Extract and list every line that contains the word "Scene".

→ **Provided records**
....

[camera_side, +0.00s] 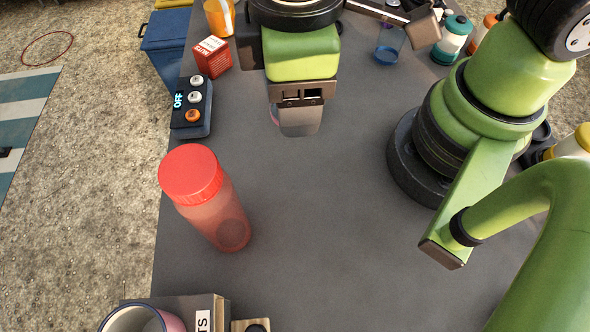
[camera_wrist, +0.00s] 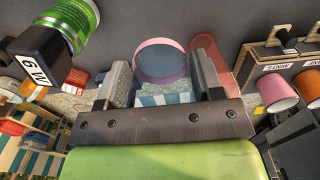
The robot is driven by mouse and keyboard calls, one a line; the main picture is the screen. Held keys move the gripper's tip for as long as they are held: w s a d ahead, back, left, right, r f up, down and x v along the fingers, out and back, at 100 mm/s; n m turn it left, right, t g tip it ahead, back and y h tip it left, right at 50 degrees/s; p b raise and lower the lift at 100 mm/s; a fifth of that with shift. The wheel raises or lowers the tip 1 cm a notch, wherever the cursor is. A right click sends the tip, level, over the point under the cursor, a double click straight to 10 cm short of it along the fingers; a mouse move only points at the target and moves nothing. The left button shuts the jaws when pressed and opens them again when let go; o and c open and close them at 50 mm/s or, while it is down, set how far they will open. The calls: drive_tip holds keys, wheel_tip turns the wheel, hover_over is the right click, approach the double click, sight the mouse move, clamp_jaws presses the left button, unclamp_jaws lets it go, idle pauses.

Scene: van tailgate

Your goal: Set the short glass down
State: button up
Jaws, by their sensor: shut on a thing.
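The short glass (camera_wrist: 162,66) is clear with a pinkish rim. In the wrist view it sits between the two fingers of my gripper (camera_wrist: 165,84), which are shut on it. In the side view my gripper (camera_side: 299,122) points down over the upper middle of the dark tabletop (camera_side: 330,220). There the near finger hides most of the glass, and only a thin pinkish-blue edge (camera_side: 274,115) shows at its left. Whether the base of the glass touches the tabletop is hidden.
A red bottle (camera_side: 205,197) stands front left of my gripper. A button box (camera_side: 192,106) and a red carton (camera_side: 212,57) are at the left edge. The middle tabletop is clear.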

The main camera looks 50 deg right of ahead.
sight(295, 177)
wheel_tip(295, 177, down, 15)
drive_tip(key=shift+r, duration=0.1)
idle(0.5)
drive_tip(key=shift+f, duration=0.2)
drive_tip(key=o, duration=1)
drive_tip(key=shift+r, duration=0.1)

....

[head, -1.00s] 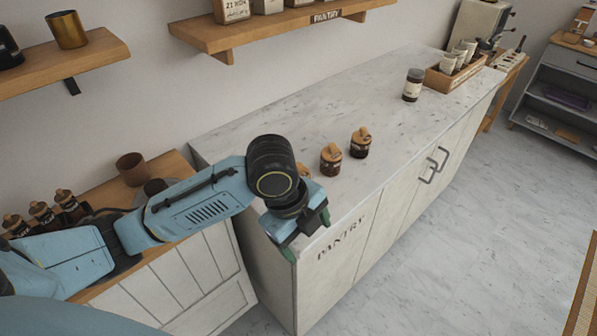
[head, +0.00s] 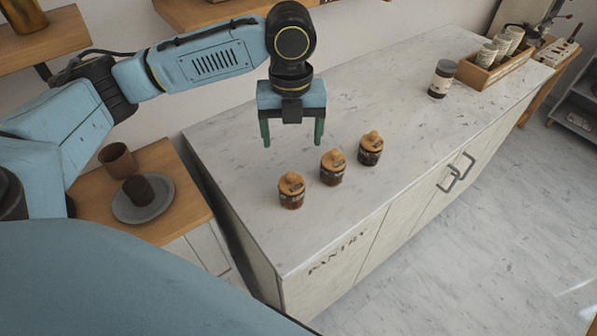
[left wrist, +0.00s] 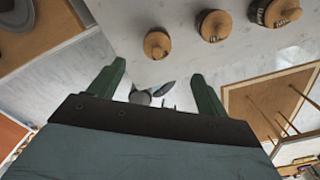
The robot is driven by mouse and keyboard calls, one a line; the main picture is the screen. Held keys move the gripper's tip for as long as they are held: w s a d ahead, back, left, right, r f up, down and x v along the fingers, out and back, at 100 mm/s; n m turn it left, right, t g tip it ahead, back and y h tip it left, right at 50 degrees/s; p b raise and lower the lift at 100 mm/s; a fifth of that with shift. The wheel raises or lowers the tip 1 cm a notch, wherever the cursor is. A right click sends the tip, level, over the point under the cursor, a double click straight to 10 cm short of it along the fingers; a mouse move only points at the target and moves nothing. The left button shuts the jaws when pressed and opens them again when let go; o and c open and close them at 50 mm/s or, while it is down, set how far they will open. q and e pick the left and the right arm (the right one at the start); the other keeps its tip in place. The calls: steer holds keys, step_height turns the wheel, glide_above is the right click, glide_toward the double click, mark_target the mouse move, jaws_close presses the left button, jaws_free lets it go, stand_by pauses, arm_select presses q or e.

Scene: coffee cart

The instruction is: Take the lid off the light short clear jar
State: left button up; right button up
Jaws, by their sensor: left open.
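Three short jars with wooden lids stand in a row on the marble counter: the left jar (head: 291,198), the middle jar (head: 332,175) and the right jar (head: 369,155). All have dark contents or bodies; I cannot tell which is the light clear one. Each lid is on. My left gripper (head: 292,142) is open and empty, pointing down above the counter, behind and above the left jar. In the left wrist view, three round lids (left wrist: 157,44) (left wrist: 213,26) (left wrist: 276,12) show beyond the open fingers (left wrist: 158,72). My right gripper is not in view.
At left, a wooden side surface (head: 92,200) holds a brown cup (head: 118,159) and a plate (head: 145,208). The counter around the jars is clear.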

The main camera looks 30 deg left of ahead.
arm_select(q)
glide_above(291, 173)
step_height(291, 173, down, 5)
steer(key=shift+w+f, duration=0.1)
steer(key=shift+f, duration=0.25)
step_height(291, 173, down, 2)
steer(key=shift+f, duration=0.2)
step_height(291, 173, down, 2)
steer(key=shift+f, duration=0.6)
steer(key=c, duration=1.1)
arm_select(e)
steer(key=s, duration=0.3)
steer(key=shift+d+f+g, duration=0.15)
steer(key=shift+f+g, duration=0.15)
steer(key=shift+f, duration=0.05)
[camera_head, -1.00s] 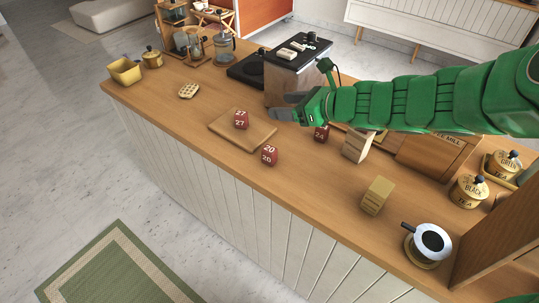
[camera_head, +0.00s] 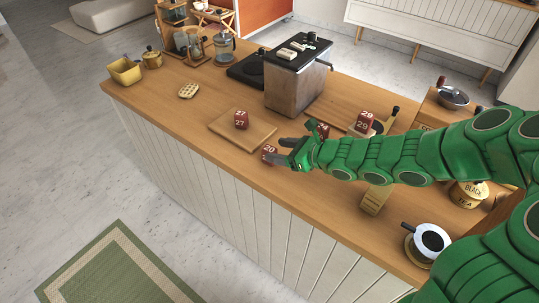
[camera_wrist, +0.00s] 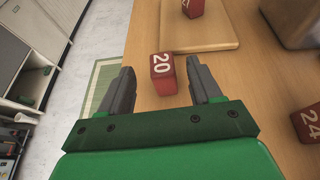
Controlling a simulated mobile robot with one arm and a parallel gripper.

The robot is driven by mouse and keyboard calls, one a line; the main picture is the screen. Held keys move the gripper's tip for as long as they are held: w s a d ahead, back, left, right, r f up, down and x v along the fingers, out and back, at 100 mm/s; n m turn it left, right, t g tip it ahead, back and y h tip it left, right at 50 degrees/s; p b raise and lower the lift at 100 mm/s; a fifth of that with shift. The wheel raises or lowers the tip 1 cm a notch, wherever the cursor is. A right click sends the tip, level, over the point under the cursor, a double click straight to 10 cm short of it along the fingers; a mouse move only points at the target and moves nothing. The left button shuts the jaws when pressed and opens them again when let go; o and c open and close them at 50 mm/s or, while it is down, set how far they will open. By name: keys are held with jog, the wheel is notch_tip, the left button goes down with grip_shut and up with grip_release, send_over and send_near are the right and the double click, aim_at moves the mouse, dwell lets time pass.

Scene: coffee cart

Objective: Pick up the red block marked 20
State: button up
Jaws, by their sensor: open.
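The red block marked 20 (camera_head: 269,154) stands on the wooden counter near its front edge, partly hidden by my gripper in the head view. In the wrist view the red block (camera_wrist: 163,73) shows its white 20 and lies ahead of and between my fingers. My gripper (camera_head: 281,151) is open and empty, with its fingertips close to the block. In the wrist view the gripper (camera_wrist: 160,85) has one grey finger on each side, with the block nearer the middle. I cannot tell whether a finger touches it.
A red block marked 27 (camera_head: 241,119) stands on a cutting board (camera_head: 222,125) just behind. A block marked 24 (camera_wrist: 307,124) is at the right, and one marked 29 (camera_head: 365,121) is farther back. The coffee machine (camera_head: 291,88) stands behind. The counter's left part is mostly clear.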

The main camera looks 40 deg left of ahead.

....

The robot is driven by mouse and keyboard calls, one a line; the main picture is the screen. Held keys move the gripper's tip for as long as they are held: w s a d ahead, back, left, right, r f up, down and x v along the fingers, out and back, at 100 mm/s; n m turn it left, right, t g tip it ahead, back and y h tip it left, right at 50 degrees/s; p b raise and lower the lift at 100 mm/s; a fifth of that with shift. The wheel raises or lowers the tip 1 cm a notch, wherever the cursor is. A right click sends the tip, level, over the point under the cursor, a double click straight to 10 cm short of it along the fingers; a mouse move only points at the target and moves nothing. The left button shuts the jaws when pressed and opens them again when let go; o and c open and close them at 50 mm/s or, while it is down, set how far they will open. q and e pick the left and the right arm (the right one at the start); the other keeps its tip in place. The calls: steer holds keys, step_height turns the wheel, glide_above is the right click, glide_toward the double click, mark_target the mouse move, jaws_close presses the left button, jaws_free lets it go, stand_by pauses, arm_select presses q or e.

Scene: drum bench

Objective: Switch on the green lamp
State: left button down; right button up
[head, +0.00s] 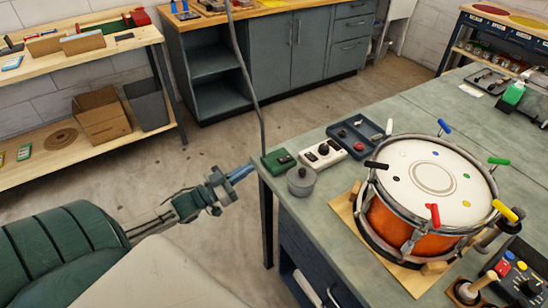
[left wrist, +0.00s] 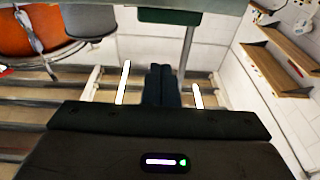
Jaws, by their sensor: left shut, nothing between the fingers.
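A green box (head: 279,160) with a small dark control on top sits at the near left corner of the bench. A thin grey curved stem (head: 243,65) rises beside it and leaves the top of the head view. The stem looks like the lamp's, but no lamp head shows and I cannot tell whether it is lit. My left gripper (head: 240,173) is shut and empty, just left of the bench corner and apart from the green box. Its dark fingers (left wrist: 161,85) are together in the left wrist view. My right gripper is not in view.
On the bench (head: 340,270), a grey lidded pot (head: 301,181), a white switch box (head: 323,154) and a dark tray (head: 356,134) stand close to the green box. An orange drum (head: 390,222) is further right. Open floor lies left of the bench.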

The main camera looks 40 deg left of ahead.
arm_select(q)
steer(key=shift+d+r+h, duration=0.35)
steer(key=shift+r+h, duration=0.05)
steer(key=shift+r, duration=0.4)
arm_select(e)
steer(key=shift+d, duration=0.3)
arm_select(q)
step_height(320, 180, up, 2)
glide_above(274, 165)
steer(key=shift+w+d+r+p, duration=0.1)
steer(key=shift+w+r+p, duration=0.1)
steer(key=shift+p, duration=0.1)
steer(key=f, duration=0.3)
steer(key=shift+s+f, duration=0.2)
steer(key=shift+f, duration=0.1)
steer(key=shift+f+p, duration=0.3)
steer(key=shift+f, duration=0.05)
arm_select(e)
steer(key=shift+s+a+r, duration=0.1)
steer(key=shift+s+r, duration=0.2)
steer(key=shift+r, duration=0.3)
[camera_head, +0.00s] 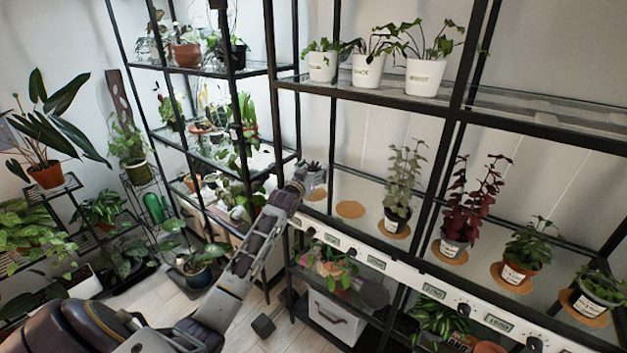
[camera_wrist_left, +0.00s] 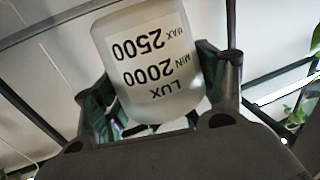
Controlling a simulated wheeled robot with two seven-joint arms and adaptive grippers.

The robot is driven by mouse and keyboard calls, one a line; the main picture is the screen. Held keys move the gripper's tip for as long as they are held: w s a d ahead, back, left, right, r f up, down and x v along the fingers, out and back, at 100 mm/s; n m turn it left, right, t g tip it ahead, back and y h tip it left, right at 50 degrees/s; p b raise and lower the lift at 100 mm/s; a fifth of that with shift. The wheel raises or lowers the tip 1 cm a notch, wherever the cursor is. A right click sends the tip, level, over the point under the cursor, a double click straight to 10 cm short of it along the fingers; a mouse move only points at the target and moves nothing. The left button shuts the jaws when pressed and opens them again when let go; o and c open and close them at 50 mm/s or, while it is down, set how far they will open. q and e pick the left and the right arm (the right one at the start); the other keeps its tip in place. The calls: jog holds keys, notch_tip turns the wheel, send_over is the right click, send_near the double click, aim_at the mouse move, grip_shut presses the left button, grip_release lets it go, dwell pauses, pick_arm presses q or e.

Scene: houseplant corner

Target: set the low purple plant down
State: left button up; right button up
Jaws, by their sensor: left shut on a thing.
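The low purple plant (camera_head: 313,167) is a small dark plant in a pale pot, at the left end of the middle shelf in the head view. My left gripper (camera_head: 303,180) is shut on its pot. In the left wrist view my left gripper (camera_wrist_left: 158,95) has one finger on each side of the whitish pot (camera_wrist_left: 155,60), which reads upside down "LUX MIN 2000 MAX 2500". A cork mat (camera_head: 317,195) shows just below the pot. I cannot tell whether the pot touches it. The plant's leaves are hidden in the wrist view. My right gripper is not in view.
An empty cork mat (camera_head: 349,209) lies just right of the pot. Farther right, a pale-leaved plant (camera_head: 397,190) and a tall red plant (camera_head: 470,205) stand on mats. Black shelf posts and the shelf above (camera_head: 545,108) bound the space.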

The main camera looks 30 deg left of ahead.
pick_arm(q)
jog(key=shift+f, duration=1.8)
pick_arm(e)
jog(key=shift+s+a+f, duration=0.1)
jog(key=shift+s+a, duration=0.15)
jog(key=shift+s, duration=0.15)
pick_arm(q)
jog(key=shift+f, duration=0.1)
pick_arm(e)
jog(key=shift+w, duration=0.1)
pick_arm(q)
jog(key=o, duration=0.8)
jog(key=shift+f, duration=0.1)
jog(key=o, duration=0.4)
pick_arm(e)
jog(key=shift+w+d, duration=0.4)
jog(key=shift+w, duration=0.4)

....

→ **Solution for this exercise**
Scene: van tailgate
Scene: coffee cart
Scene: coffee cart
Scene: drum bench
Scene: houseplant corner

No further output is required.